**Your task**
Copy nothing but the part that opens with the line containing "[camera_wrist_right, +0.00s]" and closes with the line containing "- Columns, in". Do not include pictures.

**Supplied entries**
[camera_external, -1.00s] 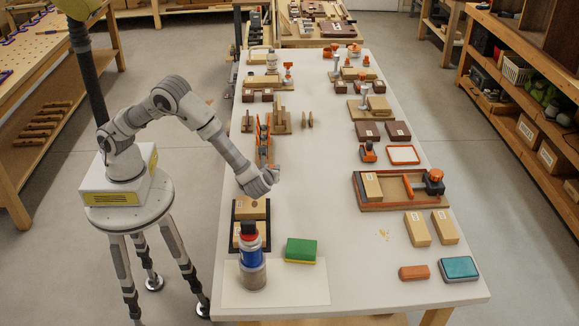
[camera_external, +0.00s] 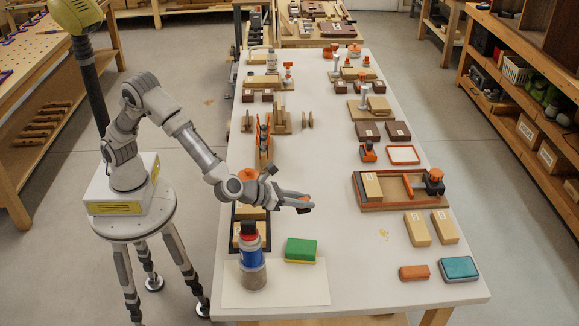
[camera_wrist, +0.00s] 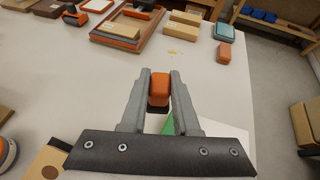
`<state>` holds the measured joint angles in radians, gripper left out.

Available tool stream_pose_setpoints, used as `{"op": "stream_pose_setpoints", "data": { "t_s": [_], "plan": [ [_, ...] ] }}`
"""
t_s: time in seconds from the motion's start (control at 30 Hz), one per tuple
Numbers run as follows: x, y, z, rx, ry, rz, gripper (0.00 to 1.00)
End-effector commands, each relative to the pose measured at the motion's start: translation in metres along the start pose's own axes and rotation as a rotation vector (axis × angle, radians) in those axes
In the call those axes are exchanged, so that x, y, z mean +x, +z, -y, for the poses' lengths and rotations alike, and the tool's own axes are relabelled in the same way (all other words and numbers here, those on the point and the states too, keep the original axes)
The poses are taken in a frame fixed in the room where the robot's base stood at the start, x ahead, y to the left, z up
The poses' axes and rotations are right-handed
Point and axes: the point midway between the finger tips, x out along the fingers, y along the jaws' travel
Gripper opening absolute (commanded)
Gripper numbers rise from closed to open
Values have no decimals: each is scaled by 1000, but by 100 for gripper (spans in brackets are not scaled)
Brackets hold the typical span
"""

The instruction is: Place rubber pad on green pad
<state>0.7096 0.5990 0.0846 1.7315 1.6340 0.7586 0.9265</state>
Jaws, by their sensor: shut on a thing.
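My gripper (camera_external: 306,204) is over the left half of the white bench, its fingers pointing right. In the wrist view my gripper (camera_wrist: 159,88) is shut on a small orange block with a dark underside (camera_wrist: 159,90), which I take as the rubber pad. It is held above the bench between the fingertips. The green pad (camera_external: 301,248), with a yellow lower layer, lies on the bench below and in front of the gripper. In the wrist view a sliver of green (camera_wrist: 168,127) shows below the held block, mostly hidden by the fingers.
An orange block (camera_external: 414,272) and a teal block (camera_external: 459,268) lie at the front right. The bench between is mostly clear.

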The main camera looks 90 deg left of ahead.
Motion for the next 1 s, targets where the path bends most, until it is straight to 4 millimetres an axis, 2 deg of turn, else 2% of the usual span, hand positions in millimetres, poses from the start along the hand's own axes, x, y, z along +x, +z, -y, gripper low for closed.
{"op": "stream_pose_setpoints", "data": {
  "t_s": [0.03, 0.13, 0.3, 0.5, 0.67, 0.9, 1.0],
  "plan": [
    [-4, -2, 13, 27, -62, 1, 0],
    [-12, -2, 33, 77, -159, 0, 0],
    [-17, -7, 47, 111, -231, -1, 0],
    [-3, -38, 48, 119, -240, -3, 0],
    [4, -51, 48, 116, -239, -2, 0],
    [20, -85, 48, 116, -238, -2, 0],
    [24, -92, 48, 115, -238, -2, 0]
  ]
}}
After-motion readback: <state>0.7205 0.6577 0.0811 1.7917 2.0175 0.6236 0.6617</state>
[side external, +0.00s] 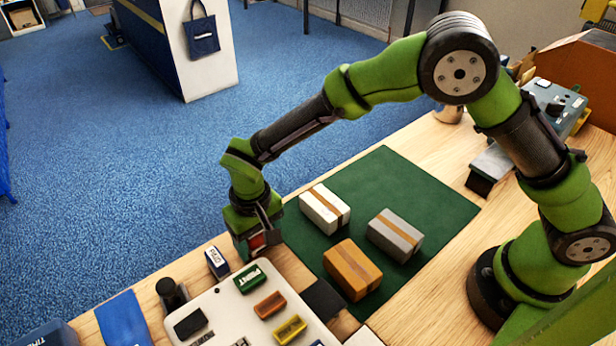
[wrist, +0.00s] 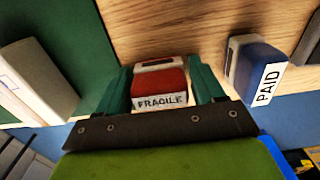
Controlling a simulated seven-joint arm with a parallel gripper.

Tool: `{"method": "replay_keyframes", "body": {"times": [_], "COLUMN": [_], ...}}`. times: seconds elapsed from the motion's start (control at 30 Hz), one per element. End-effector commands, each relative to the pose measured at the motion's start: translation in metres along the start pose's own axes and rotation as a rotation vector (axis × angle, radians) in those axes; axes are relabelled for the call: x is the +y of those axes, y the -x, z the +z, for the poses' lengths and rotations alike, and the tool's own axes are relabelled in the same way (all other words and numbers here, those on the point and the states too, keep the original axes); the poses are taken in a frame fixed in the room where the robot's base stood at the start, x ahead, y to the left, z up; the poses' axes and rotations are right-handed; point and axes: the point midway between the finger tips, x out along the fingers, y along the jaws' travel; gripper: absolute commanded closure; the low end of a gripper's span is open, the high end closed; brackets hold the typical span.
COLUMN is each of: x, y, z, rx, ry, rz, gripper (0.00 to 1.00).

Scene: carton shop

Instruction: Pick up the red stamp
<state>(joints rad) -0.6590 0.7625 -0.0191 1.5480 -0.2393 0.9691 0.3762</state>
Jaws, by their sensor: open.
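The red stamp (wrist: 158,86), with a white label reading FRAGILE, stands on the wooden table in the wrist view. My gripper (wrist: 160,82) is open, with one green finger on each side of the stamp. I cannot tell whether the fingers touch it. In the side view my gripper (side external: 262,236) points down at the table's far edge, beside the green mat. A bit of the red stamp (side external: 257,241) shows between the fingers there; the rest is hidden.
A blue PAID stamp (side external: 216,262) stands close by; it also shows in the wrist view (wrist: 257,68). A white tray (side external: 222,306) holds green, orange and yellow stamps. White, grey and brown cartons sit on the green mat (side external: 420,185). The table edge is near my gripper.

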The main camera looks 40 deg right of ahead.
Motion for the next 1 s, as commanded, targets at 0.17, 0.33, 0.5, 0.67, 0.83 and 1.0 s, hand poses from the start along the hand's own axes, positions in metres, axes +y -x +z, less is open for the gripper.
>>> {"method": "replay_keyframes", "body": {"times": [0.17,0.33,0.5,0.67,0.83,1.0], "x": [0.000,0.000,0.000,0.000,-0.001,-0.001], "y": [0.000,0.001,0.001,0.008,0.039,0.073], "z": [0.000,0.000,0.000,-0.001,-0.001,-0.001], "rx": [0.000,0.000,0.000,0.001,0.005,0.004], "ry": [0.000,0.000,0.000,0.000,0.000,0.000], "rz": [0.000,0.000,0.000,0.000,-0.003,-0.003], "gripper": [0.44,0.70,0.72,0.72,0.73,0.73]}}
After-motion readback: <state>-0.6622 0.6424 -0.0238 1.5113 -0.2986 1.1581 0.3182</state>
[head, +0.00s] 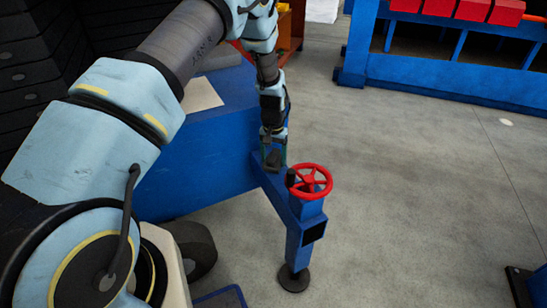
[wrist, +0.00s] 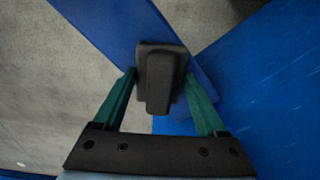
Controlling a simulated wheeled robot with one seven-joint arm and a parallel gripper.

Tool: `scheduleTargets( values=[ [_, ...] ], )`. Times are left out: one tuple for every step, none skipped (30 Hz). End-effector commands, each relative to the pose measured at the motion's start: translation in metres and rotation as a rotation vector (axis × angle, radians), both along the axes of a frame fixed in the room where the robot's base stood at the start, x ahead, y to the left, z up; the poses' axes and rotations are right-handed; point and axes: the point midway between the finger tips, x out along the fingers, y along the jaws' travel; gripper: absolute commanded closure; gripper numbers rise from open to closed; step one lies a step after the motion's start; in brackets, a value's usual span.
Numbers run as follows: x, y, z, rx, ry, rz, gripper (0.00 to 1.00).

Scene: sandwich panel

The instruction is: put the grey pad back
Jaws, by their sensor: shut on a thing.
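The dark grey pad (wrist: 158,80) shows in the middle of the wrist view, a small block with a raised bar along it. My gripper (wrist: 160,76) has its two green fingers on either side of the pad and is shut on it. In the head view my gripper (head: 272,152) points down over the blue outrigger beam, and the pad (head: 273,160) shows small and dark at its fingertips. The pad overlaps the blue beam (wrist: 115,22) in the wrist view. I cannot tell whether it touches the beam.
A red handwheel (head: 309,181) stands just right of my gripper, on a blue leg (head: 304,232) with a round dark foot (head: 293,279). A large blue body (head: 215,140) lies to the left. A blue rack (head: 450,82) with red blocks stands behind. The grey floor (head: 420,190) at right is mostly clear.

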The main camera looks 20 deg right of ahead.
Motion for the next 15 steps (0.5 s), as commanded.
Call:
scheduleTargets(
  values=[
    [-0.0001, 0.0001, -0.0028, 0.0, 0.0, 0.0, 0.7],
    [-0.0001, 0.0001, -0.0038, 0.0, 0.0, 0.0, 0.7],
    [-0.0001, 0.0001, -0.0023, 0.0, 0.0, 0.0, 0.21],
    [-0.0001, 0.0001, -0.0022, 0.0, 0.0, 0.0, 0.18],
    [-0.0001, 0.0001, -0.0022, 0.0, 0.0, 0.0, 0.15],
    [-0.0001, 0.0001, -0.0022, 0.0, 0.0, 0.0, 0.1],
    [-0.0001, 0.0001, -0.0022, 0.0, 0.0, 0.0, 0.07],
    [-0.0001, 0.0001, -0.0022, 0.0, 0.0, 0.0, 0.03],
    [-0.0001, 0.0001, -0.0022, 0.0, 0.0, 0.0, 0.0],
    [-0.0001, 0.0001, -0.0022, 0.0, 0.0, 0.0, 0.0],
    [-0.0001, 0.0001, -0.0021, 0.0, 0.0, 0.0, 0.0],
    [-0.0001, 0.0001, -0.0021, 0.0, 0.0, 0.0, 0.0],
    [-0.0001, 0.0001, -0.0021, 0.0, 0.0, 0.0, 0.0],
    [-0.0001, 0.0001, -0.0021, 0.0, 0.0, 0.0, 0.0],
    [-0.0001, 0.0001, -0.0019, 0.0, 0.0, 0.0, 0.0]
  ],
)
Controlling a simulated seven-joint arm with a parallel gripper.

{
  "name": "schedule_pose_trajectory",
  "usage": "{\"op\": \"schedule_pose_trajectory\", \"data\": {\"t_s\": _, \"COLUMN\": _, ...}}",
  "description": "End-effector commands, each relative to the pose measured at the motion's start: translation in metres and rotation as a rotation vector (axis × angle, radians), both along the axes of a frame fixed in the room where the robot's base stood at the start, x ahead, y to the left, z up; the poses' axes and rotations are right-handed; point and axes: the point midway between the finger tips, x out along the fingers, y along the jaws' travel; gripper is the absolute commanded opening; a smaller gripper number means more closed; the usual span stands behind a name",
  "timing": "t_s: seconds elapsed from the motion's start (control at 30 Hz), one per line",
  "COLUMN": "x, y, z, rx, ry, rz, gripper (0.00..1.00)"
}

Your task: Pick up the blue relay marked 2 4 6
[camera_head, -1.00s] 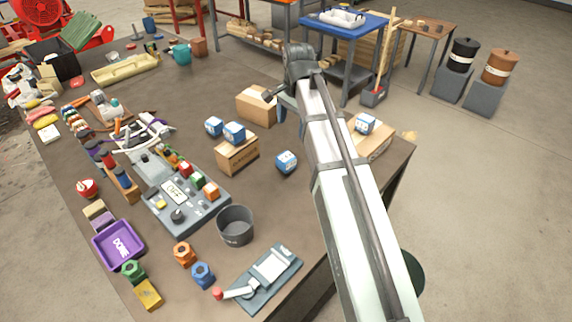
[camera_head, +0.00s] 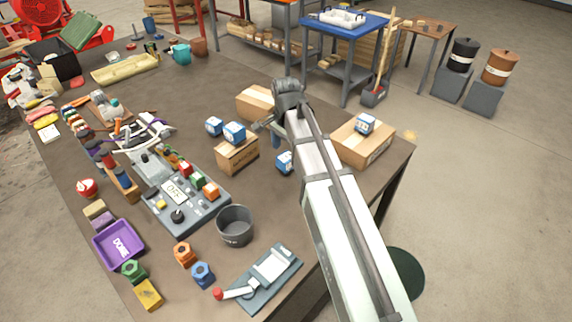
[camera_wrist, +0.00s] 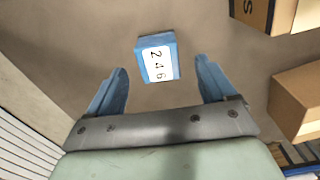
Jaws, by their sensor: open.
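The blue relay marked 2 4 6 (camera_wrist: 158,58) is a small blue block with a white label. In the wrist view it lies on the table just beyond and between my fingertips, apart from both fingers. My gripper (camera_wrist: 161,80) is open and empty, one blue finger on each side.
Two blue relays (camera_head: 234,132) (camera_head: 213,126) are at the small carton (camera_head: 238,154). Another relay (camera_head: 364,123) is on the right carton (camera_head: 360,145). A carton (camera_head: 256,103) stands behind my gripper. A dark bucket (camera_head: 235,226) and a control panel (camera_head: 180,203) are nearer and left.

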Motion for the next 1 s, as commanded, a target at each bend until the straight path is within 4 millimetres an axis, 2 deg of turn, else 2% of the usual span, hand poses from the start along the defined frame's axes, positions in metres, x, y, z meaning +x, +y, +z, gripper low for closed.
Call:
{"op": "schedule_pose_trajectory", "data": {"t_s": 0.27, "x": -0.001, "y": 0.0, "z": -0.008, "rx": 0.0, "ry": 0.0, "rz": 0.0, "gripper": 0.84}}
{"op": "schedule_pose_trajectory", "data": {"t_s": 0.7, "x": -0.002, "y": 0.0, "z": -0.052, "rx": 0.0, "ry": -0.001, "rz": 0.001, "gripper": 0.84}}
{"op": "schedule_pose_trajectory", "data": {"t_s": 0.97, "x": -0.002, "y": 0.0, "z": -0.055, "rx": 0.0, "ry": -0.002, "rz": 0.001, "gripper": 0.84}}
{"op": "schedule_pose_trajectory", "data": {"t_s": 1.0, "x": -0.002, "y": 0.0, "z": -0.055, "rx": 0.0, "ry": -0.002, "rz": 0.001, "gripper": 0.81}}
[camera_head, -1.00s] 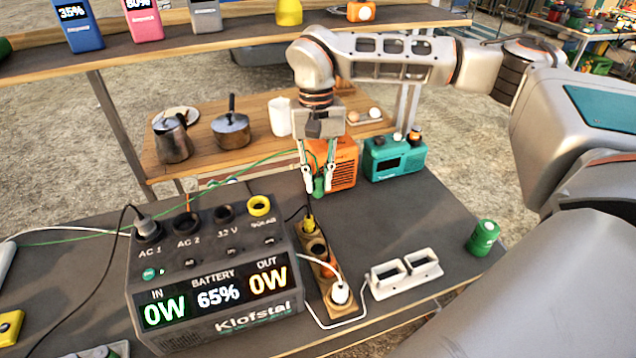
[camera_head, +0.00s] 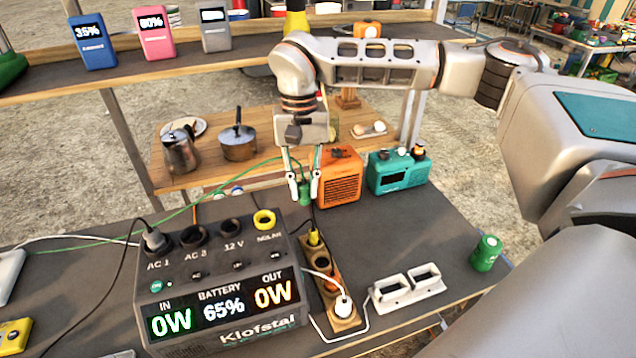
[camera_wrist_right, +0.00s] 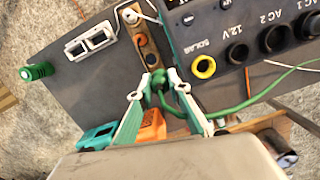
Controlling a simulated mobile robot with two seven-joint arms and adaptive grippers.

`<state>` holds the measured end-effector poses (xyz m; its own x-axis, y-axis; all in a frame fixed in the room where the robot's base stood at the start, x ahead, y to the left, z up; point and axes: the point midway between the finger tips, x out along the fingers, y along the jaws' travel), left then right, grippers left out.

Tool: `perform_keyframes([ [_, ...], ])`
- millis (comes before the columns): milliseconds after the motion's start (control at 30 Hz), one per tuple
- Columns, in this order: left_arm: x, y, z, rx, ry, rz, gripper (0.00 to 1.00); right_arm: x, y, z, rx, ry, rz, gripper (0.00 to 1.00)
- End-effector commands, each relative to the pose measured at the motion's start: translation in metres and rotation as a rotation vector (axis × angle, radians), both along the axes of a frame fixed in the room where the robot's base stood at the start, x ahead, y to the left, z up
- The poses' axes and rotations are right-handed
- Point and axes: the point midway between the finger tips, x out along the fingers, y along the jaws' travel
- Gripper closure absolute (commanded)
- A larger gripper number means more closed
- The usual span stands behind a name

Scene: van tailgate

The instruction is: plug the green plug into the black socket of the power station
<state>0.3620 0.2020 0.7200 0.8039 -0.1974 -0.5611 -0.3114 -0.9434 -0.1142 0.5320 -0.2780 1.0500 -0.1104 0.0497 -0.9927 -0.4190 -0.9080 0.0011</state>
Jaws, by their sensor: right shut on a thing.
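My right gripper (camera_head: 304,197) is shut on the green plug (camera_head: 305,187), holding it in the air behind and to the right of the power station (camera_head: 225,283). In the right wrist view the plug (camera_wrist_right: 158,83) sits between the fingertips, and its green cable (camera_wrist_right: 245,103) runs off to the right. My left gripper is out of view.
A wooden power strip (camera_head: 330,287) with yellow and white plugs stands right of the station. An orange radio (camera_head: 340,182) and a teal radio (camera_head: 398,174) stand behind. A white double holder (camera_head: 406,288) and green can (camera_head: 487,253) stand right. A shelf (camera_head: 230,60) crosses the back.

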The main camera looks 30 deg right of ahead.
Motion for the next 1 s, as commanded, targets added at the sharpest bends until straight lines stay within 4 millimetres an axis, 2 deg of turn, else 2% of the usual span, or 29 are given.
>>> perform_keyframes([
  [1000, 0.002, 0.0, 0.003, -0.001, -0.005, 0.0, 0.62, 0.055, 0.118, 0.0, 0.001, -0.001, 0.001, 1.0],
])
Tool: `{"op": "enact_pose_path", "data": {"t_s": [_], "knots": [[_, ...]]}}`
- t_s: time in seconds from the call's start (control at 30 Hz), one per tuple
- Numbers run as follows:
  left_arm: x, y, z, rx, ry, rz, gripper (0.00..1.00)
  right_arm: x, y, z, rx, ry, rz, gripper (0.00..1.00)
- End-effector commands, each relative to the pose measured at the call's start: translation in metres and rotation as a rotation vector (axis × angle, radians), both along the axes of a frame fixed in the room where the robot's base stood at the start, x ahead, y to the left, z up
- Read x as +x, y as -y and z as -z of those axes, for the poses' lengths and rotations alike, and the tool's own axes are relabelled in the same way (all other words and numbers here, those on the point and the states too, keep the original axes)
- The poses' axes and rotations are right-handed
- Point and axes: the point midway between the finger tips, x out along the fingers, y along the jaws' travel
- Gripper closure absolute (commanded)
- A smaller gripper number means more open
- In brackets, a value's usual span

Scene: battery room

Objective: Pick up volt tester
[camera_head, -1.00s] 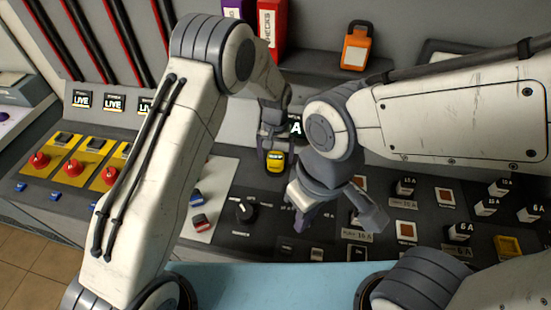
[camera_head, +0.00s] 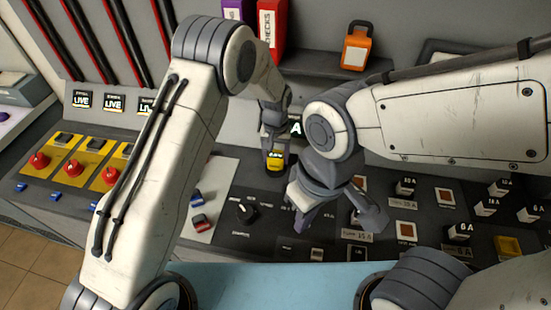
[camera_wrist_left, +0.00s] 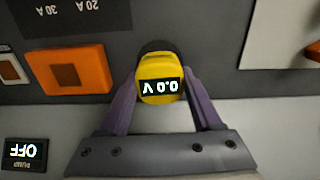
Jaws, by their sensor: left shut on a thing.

**Response**
[camera_wrist_right, +0.00s] 
Controlling a simulated mobile robot with two seven-joint arms and adaptive grippers.

`<state>` holds the measured end-effector poses (xyz m; its own x-axis, y-axis; all in a frame fixed in the room where the robot's base stood at the start, x ahead, y to the left, z up; point and axes: the point midway between the finger tips, x out along the fingers, y along the jaws' travel), left then right, grippers left out.

Tool: `perform_keyframes([ [_, ...], ])`
- millis (comes before the columns): milliseconds after the motion's start (control at 30 Hz), one per tuple
- Columns, in this order: left_arm: x, y, z, rx, ry, rz, gripper (0.00 to 1.00); right_arm: x, y, z, rx, ry, rz, gripper (0.00 to 1.00)

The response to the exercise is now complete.